Applicants who do not request premium processing should expect longer processing times, which can range from several months to over a year depending on USCIS workload and case volume.

While it is possible to self-petition for an EB-1A visa, most applicants choose to work with an experienced immigration attorney due to the high evidentiary standard of this category.
The EB-1A lawyer cost typically ranges from $7,500 to $15,000, depending on the attorney, the firm’s experience, and the complexity of the case. These fees generally cover legal strategy, petition drafting, evidence organization, and overall case management.
Because EB-1A petitions do not require a job offer or employer sponsorship, applicants usually pay these legal fees themselves.
The majority of law firms charge additional fees for responding to RFEs or NOIDs, as these services are typically not included in flat-fee agreements. It is important to clarify what is included in a legal quote before signing an agreement.
In addition to government and legal fees, applicants may incur indirect costs while preparing an EB-1A petition.
These costs can include document translation services, credential evaluations, certified copies of records, or professional assistance gathering evidence. Prices vary depending on the number of documents involved and the service providers used.
Expert letters are also commonly submitted as part of an EB-1A petition. While some applicants pay for expert drafting services, strong EB-1A cases often rely on organic recommendation letters from individuals who are familiar with the applicant’s work, such as former advisors, collaborators, or industry peers. These letters typically carry more credibility with USCIS than paid endorsements.
An approved EB-1A petition is only the first step toward permanent residence. After approval, applicants must complete a separate green card application stage, either through Adjustment of Status (AOS) if they are in the United States or Consular Processing (CP) if they are abroad.

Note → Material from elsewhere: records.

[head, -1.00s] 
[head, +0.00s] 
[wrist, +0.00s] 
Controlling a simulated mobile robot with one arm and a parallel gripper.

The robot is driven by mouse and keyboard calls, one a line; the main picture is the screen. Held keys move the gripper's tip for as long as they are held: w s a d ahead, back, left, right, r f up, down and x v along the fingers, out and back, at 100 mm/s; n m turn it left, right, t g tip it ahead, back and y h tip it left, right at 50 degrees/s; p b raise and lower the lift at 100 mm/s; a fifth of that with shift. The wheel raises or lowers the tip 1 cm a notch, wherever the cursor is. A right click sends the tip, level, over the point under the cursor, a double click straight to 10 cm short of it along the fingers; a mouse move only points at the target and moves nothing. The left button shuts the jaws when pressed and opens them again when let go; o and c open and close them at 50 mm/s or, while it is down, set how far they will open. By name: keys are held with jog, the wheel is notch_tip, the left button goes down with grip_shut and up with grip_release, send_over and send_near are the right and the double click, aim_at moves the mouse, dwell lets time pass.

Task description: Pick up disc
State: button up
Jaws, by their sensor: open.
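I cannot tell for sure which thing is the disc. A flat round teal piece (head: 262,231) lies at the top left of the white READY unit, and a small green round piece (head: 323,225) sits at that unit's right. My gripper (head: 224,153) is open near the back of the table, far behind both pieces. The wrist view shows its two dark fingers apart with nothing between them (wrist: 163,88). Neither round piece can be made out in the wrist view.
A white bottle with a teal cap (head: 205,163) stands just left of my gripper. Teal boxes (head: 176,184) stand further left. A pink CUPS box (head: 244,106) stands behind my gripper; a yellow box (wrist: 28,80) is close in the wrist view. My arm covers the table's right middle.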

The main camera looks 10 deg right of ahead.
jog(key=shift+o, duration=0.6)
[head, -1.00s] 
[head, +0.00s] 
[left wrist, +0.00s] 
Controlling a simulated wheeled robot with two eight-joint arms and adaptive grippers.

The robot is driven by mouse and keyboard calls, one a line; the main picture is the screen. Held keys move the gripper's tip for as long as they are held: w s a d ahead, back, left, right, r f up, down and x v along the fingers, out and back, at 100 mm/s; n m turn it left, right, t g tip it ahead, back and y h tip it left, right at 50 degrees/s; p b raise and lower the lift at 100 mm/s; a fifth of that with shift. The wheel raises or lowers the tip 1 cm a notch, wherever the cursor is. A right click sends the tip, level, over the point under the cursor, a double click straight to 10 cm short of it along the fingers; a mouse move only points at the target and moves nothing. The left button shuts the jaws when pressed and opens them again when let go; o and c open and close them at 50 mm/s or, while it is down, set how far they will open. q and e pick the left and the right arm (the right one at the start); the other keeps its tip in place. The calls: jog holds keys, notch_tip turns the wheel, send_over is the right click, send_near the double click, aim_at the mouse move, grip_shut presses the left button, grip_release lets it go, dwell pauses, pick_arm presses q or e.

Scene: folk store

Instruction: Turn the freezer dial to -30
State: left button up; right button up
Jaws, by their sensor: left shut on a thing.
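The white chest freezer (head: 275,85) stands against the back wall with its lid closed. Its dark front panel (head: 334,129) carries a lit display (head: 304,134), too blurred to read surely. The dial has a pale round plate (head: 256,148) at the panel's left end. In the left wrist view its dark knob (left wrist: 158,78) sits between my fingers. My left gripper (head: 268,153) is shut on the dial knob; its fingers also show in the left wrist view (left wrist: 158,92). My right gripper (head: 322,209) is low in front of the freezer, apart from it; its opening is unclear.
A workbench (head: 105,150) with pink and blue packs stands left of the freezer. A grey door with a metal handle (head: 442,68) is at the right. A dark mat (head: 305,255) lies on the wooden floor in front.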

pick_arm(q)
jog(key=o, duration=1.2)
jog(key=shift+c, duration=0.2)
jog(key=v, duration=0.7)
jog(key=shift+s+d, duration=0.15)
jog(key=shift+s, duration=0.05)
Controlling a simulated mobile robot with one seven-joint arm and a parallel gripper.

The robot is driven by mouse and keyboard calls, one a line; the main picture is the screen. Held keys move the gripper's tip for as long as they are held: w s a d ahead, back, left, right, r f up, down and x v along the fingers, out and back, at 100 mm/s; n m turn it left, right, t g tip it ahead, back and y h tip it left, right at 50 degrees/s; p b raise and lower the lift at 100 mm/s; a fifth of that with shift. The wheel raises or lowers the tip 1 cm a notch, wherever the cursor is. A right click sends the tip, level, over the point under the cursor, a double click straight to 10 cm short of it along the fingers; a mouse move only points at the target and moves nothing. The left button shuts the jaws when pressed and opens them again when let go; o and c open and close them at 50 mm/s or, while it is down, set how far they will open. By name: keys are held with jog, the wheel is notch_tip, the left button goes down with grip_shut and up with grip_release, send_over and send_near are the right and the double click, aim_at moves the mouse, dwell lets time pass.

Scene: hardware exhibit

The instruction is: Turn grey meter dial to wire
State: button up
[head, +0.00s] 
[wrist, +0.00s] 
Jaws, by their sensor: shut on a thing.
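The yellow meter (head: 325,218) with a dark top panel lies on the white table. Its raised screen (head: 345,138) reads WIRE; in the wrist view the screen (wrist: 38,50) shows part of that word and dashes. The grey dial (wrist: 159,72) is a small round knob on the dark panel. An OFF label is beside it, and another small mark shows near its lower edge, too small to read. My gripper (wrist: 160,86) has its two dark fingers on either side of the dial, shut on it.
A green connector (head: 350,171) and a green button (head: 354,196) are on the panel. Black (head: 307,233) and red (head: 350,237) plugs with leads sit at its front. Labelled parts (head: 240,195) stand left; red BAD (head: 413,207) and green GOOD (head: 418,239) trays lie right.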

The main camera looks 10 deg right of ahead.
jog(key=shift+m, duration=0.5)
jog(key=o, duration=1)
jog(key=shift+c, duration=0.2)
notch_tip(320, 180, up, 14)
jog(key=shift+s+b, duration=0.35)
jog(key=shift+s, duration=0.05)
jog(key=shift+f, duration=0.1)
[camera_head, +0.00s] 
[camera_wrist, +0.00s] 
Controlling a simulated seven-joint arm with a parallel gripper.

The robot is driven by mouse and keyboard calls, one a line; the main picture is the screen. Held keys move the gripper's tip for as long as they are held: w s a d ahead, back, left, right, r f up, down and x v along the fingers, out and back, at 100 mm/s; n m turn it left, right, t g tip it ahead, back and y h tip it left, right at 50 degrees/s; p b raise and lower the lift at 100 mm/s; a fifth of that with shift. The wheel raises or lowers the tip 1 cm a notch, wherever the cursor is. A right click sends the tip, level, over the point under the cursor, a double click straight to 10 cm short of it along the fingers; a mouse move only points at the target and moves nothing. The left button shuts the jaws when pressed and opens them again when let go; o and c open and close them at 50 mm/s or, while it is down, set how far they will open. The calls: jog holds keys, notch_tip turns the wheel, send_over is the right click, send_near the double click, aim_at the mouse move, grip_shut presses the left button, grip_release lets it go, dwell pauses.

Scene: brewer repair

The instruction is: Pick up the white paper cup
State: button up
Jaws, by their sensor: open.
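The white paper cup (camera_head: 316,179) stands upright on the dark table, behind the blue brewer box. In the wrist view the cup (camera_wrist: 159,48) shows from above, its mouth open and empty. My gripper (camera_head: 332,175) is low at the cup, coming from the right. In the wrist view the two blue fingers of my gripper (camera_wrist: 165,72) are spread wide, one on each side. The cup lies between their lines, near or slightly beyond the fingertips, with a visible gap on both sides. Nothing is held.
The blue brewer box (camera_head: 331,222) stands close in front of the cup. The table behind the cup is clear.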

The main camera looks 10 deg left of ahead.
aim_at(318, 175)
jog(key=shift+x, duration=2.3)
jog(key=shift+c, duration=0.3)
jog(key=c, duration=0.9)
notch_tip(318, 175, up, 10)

This second stage involves its own forms, timelines, and government fees, and costs are assessed per applicant, including dependents. Because not all EB-1A beneficiaries follow the same path, the total cost of the green card stage can vary significantly.
For this reason, EB-1A petition costs and green card costs should be evaluated separately when planning an immigration budget.
Whether premium processing is worth the additional fee depends on your individual situation. Premium processing can be helpful if your current visa status is expiring soon or if you need faster clarity to plan employment, travel, or relocation decisions.
Applicants with stable immigration status and flexible timelines may prefer standard processing to reduce upfront costs. Because premium processing does not influence approval outcomes, the decision is primarily a strategic and financial one.
To get a clearer picture of what your EB-1A petition may cost based on your background, you can start by using our Visa Match tool, which helps assess your eligibility and potential next steps. If you prefer a more detailed, case-specific discussion, speaking directly with an immigration expert can help you plan timelines and budget more accurately.
Is the EB-1A cost similar to other immigrant visas?
Government filing fees for EB-1A petitions are generally comparable to other employment-based immigrant visas. However, total costs can vary widely depending on legal fees, case complexity, and optional services.
Who pays the EB-1A premium processing fee in a self-petition?
In a self-petition, the applicant is responsible for paying the premium processing fee. While technically anyone can pay it, this is uncommon in practice.
Will an RFE or NOID increase my EB-1A visa cost?
Yes. Attorneys often charge additional fees to prepare responses to RFEs or NOIDs, which can increase total legal costs beyond the initial estimate.
WE CAN HELP
Need more clarity?
Find quick answers to frequent visa questions from our legal experts
What is EB-1A?
A visa for individuals with extraordinary ability.
How much documentation do I need to file a visa petition for an EB-1A or O-1A visa?
In US immigration processes, your claims must be more likely than not to be true. This means if something appears more true than false, USCIS should accept it as true. To meet this standard, the visa petitioner should provide documents that convincingly support the claim’s validity.
For instance, to prove you received VC funding, you could provide signed SAFE agreements with a VC, a published article about your funding round, and documentation about the relevance of the VC.
Keep in mind that theory and practice do not always perfectly align. It’s crucial you speak to an experienced legal team to avoid spending time and money on documentation that does not support your case.
Is it possible to re-apply to the USCIS if your application to the O-1A or EB-1A visas is rejected?
Yes, you can reapply as many times as you wish.
However, bear in mind that when you submit a green card petition or it’s submitted on your behalf, immigration authorities may sometimes see this as an indication that you plan to live in the US permanently (immigrant intent). This is incompatible with a key requirement for most temporary visas, which must express an intent to relocate to the US temporarily only.
If you plan to, or need to file a temporary visa application after filing an EB-1A application, this may affect your eligibility to renew or obtain your temporary visa.
Rules around resubmissions are nuanced, so it is advisable to consult with an experienced immigration attorney to understand all the implications.
Can I file for the EB-1A and the Adjustment of Status at the same time?
Yes in most cases (when your priority date is current), but we generally advise against it.
Filing for Adjustment of Status signals clear immigrant intent. If your EB-1A is denied, it could make obtaining non–dual intent visas (such as E-1 or E-2) more difficult.
The safer approach: secure EB-1A approval first, then apply for Adjustment of Status.
Can I apply for both the O-1 and EB-1A at the same time?
Yes. It’s possible to pursue both strategies simultaneously. However, it’s far more common to apply for the O-1 and then pursue the EB-1A. Many applicants use the O-1 as a “bridge” to work legally in the U.S. while building their profile for the EB-1A. The O-1 is temporary, while the EB-1A leads to permanent residency.